Anthony Flint is a fellow at the Lincoln Institute of Land Policy, a think tank in Cambridge, Massachusetts. He is the author of Modern Man: The Life of Le Corbusier, Architect of Tomorrow and Wrestling with Moses: How Jane Jacobs Took On New York's Master Builder and Transformed the American City.
Two recent exhibits highlight American planning's strengths alongside its great weaknesses.
A planet of cities planning for growth is likely to be a messy business – a jostle of markets and government, informal settlement and infrastructure.
The future of megacities of the developing world, in particular, was on my mind after visits to two museums in New York recently.
First, there is the abject lesson of how not to accommodate a society’s population – the exhibit Foreclosed: Rehousing the American Dream at the Museum of Modern Art, where teams of architects, economists, and artists re-imagined five areas devastated by the 2008 housing crisis. The hotspots in New Jersey, Florida, Illinois, southern California and Oregon are all primarily suburban environments, though not as far-flung as the so-called zombie subdivisions miles from anywhere.
The ideas in the exhibit prompted much commentary about how realistic they were, from James Russell, Blair Kamin, Diana Lind, Bryan Bell and my colleague Sarah Goodyear.

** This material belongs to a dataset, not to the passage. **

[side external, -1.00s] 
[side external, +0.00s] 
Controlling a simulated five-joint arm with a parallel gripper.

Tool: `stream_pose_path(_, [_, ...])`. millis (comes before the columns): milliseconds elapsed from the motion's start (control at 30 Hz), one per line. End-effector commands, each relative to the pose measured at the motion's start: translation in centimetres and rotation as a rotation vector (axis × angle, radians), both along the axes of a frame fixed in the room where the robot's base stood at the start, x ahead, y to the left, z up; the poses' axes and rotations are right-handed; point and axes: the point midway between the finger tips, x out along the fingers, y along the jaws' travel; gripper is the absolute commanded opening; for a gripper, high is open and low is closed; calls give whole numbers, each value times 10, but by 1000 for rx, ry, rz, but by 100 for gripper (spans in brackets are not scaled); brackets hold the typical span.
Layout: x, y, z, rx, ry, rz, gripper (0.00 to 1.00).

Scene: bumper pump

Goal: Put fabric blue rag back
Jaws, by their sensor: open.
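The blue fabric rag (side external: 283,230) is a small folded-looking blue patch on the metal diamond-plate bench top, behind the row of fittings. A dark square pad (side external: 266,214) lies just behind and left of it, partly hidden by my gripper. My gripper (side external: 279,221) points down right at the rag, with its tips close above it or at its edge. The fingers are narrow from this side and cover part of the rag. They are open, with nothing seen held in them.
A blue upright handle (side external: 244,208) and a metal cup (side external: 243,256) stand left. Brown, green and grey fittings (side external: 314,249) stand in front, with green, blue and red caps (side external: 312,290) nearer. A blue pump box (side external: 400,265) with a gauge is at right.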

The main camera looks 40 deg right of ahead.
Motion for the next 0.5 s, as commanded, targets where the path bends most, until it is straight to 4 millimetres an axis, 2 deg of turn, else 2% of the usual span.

Members of the team that re-imagined a factory site in Cicero, Illinois, Jeanne Gang and Greg Lindsay, penned a New York Times op-ed calling for a fresh design and policy approach to housing for the 21st century. Curator Barry Bergdoll said the proposals were meant to be "provocations."
In a symposium on the exhibit earlier this month put on by the Forum for Urban Design, MoMA, and the Lincoln Institute (where, full disclosure and as you can see in my bio, I also work) a panel of experts doused the well-attended exhibit with more cold water, talking about zoning and changing demographics and NIMBYism - all the challenges of reinventing more dense and less car-dependent patterns. There was a sense that in all these areas, planners and the housing markets had somehow got it wrong. In the built environment, it is a singular engineering challenge to go back and try to re-stitch things back together and get it right.
The morning after the symposium, however, uptown at the Museum of the City of New York, my confidence in mankind’s ability to plan for growth was restored. Wandering through the exhibit The Greatest Grid: The Master Plan for Manhattan 1811 - 2011, I was struck by how far-sighted and Daniel Burnham-like the planners of the 19th century had been. They were truly making big plans – laying out a grid north from Lower Manhattan and Greenwich Village to 155th Street, which was as far as they were willing to go, given the rocky, hilly, and otherwise inhospitable land at the upper reaches of Manhattan island.
The planners had to make a bunch of calculations: the length of the east-west blocks, the length of the north-south blocks, the major avenues, the question of whether to put in radiating streets similar to Washington, D.C., the location and size of squares and parks (the decision to set aside the big intervention of Central Park came later in the century). The city builders were essentially laying out infrastructure and creating a real estate market – a bit of a gift, really, to those lucky enough to buy parcels and take it from there. They even had to confront informal settlement: there were shantytowns of Irish and Italian immigrants all over, at places like 105th Street and 5th Avenue.
The grid was later critiqued by everyone from Rem Koolhaas to Le Corbusier, the latter urging bigger towers in superblocks with more light and air – a suggestion that the planning was good, but not quite big and bold enough.
The cities of the developing world would do well to take a look at New York City’s grid. There’s going to be a doubling of urban population and a tripling of land area in these cities in the next 30 years, according to Solly Angel, author of Making Room for a Planet of Cities. To accommodate all those millions of people coming in from the countryside, planners are going to have to think big, anticipating large expanses of urban land, planning for infrastructure decades in advance. The framework might make Manhattan’s grid look quaint by comparison; according to Angel, developing-world cities should plan for growth with major arterials one-square-kilometer in size.
And yet, they must not think too big, as the ghost towns of China and the zombie subdivisions of the Southeast and Intermountain West attest. Not everyplace can be like New York, and enjoy its good fortune and staggering wealth. But in terms of its grid and planning for growth, it may be the perfect example of Goldilocks planning – not too far-reaching, not insufficient, but impressively, just right.